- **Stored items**
====
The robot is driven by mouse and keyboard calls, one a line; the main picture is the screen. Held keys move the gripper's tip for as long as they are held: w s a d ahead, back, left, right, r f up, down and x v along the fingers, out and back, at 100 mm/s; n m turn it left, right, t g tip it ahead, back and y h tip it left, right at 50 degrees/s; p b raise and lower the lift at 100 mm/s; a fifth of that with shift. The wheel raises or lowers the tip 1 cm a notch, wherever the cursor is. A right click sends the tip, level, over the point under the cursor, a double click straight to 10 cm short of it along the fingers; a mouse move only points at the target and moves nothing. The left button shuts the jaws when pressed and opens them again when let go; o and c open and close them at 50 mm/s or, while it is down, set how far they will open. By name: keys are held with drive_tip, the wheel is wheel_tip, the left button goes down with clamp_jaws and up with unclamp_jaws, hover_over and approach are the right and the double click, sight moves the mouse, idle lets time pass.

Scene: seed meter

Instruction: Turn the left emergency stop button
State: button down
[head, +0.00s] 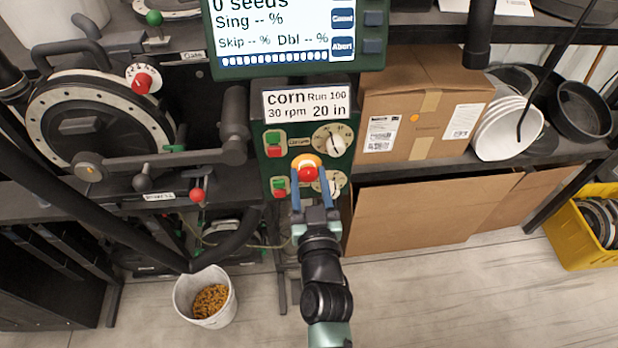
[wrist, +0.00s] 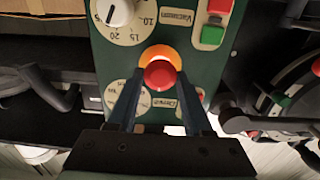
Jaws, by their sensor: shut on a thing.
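The emergency stop button is a red knob (head: 307,174) on an orange-yellow base (head: 306,160), on the front of the dark green control panel (head: 270,168). In the wrist view the red knob (wrist: 160,75) sits between the tips of my gripper (wrist: 159,85). My gripper (head: 307,186) reaches it from below, with its two blue fingers shut on the red knob, one on each side. Part of a white dial (head: 333,182) behind the fingers is hidden.
Above the button are a white dial (head: 332,139) and green and red push buttons (head: 273,144). A display screen (head: 290,30) is above the panel. To the left is a seed disc machine (head: 95,122); to the right, cardboard boxes (head: 425,100). A bucket of corn (head: 206,297) stands on the floor.

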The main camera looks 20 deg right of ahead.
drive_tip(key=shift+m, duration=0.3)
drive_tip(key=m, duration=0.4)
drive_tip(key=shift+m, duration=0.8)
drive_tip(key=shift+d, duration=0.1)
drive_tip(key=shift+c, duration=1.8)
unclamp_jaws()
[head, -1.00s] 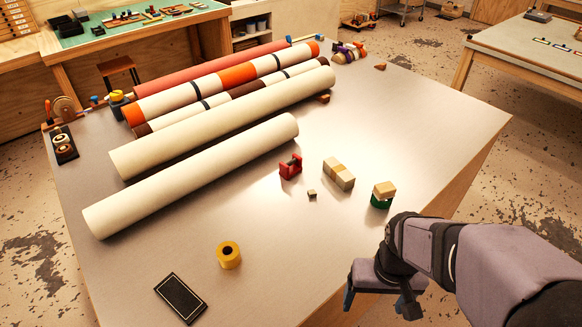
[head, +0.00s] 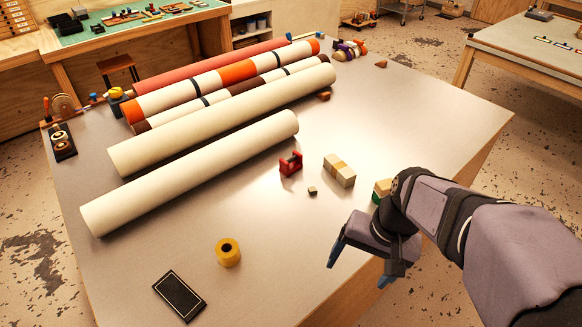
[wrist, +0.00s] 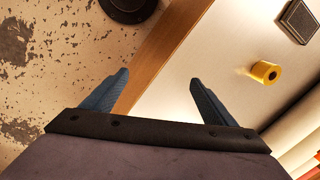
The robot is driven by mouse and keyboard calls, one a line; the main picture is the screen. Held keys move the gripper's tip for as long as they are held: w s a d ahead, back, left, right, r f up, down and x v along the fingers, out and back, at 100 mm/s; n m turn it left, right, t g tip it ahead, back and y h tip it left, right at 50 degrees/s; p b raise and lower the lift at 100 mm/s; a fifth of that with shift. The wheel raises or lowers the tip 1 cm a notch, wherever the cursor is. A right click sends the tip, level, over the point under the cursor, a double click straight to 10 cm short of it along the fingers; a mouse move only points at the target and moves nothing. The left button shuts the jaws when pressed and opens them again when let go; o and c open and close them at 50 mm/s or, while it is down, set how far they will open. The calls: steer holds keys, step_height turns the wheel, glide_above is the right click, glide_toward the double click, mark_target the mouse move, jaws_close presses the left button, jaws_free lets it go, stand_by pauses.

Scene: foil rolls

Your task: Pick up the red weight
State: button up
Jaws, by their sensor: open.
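In the wrist view my gripper (wrist: 155,90) is open over the table edge and floor. The red weight does not show clearly in the wrist view.
A tan block (head: 339,170) and a small dark cube (head: 312,190) lie near the red weight. My arm partly hides a green-and-tan block (head: 382,188). A yellow ring (head: 228,252) and a black plate (head: 180,295) lie at the front. Long rolls (head: 200,170) fill the back left.

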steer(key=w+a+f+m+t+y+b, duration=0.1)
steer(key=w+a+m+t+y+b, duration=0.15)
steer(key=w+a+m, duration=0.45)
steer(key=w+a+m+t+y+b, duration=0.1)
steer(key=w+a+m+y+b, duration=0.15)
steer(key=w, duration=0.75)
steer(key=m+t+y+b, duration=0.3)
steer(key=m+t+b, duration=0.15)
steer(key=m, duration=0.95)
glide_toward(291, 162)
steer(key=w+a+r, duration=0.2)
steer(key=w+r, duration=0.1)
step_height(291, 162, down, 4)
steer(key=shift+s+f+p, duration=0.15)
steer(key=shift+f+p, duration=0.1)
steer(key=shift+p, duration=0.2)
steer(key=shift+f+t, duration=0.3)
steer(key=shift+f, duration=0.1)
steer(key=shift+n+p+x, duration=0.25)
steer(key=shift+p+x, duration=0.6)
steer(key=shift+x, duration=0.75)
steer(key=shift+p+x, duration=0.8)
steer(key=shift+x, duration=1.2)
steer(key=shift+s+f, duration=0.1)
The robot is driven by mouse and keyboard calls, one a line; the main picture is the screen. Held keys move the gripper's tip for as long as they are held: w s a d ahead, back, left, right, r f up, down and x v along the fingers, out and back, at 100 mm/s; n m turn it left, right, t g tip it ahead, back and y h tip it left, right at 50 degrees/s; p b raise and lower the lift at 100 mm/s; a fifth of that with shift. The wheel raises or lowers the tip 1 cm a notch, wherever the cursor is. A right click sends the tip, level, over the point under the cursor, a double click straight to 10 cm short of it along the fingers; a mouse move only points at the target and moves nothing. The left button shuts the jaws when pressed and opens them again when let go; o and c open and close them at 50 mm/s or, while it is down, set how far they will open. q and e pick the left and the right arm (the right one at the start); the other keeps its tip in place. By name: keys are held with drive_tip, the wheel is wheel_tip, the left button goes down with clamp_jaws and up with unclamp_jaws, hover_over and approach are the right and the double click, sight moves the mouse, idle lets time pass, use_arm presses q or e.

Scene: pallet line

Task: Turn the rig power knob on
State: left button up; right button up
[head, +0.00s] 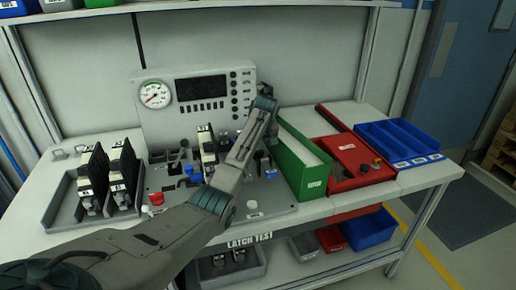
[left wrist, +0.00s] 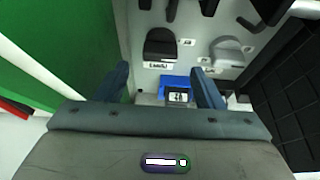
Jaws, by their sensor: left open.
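The test rig's upright panel (head: 190,118) stands at the back of the bench, with a round gauge (head: 155,94), a dark display and a column of small dark knobs (head: 234,92) at its right edge. Which of these is the power knob cannot be read. My left gripper (head: 264,100) is just right of that column, in front of the panel. The left wrist view shows its two blue fingers (left wrist: 161,70) apart, with nothing gripped. Beyond them are a black knob-like part (left wrist: 161,44) above a label and a grey lever-like part (left wrist: 228,51). My right gripper is out of view.
A green box (head: 302,158) stands close right of my left arm; it also fills the left of the wrist view (left wrist: 60,45). A red case (head: 352,158) and a blue divided tray (head: 400,143) lie farther right. A tray with black parts (head: 62,205) is at left.

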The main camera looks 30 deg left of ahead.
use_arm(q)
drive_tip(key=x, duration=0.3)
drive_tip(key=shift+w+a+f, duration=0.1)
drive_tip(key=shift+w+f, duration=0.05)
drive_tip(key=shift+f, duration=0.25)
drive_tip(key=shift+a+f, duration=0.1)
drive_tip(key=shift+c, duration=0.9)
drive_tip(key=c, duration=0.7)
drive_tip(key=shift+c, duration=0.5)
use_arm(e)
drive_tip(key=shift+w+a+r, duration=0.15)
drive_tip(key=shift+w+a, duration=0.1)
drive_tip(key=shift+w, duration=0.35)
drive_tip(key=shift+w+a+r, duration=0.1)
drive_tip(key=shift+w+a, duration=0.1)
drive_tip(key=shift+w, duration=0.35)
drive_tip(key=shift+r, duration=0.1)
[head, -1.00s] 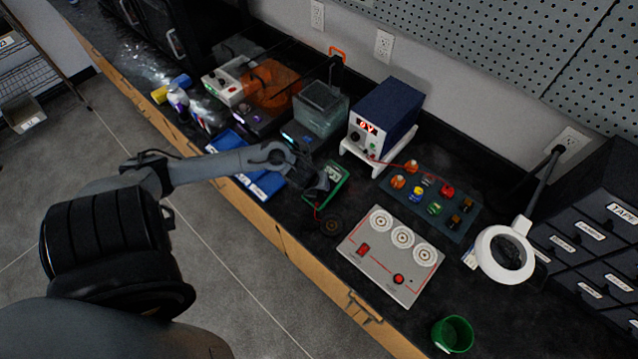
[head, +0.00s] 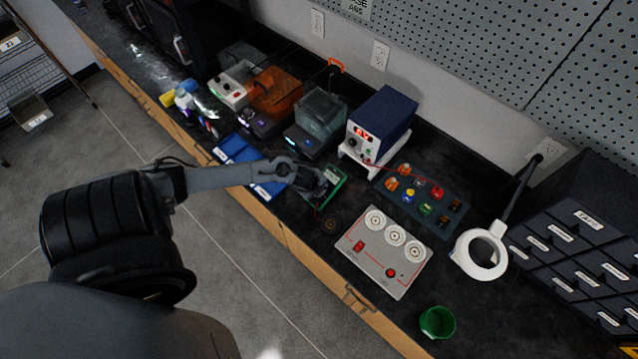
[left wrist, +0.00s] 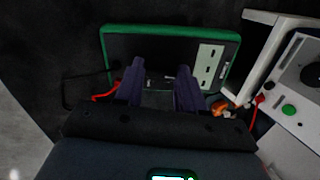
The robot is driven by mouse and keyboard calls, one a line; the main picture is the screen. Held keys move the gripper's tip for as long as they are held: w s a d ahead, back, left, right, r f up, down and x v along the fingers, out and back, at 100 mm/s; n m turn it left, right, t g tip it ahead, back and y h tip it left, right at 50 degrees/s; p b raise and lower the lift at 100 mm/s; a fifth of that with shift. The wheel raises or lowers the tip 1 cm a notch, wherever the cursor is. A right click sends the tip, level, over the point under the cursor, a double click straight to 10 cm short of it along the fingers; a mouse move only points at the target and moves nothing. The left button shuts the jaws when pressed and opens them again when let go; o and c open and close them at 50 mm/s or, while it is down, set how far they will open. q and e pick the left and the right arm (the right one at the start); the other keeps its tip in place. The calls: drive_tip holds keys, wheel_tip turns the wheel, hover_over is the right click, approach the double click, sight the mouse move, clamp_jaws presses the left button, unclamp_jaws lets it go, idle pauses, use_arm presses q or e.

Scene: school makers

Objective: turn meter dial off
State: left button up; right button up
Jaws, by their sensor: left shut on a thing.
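The meter, a dark unit with a green rim (head: 341,178), lies on the black bench in the head view. In the left wrist view the meter (left wrist: 172,45) is straight ahead, with a pale panel at its right and red leads beside it. My left gripper (head: 320,187) is over the meter. In the left wrist view its two dark fingers (left wrist: 161,84) stand on either side of the meter's dial area, shut on the dial. The fingers mostly hide the dial, so its setting cannot be read. My right gripper is not in view.
A blue power supply (head: 384,117) on a white stand is just behind the meter. A grey panel with round sockets (head: 384,253) and a board of colored parts (head: 440,221) lie to the right. Blue trays (head: 238,151) are to the left. The bench's front edge is close.

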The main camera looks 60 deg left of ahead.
====
- **SET EXERCISE**
Starting at the first line of the material above, reproduce each line exactly up to and including the line with "Instruction: Turn the".

- **RESULT OF THIS TASK**
The robot is driven by mouse and keyboard calls, one a line; the main picture is the screen. Held keys move the gripper's tip for as long as they are held: w s a d ahead, back, left, right, r f up, down and x v along the fingers, out and back, at 100 mm/s; n m turn it left, right, t g tip it ahead, back and y h tip it left, right at 50 degrees/s; p b raise and lower the lift at 100 mm/s; a fifth of that with shift. The wheel raises or lowers the tip 1 cm a notch, wherever the cursor is. A right click sends the tip, level, over the point under the cursor, a double click straight to 10 cm short of it along the fingers; a mouse move only points at the target and moves nothing. The left button shuts the jaws when pressed and opens them again when let go; o and c open and close them at 50 mm/s or, while it is down, set how far they will open. By name: keys are held with drive_tip, the wheel is wheel_tip, the left button goes down with clamp_jaws and up with unclamp_jaws, hover_over and approach are the right and the double click, sight moves the mouse, idle lets time pass.

Scene: seed meter

Instruction: Turn the left emergency stop button

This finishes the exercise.